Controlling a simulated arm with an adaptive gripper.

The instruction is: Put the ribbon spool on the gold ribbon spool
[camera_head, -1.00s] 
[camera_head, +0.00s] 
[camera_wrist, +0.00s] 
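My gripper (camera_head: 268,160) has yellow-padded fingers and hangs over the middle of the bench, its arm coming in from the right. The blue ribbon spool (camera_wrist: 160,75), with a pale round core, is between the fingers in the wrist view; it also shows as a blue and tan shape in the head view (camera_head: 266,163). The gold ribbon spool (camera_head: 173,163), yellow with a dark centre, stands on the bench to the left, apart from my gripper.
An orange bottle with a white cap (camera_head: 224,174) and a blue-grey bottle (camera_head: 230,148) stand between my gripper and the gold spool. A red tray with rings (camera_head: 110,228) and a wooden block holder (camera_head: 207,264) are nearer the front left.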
-*-
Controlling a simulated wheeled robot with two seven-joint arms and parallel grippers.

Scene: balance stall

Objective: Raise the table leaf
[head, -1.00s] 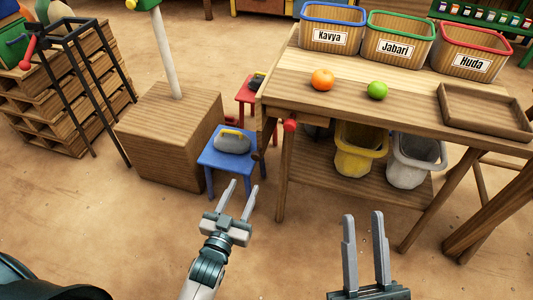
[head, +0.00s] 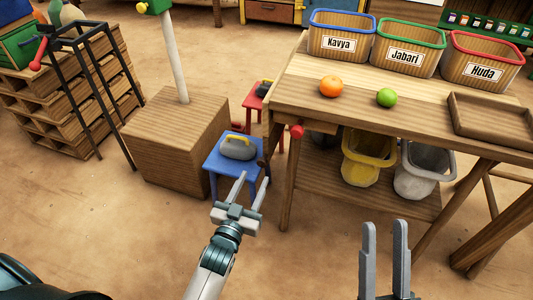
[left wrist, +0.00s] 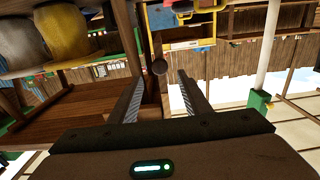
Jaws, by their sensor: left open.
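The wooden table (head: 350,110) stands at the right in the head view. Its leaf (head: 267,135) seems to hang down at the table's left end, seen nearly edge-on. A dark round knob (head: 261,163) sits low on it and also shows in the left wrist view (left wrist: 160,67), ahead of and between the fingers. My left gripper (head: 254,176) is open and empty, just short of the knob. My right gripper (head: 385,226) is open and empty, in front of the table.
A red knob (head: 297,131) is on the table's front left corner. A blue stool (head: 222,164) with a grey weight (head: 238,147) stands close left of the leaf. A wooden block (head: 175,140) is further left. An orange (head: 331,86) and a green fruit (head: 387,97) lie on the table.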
-*-
Task requirements
Extract each line holding the string "simulated".

Correct response
Controlling a simulated arm with an adaptive gripper.
Controlling a simulated wheeled robot with two seven-joint arms and parallel grippers.

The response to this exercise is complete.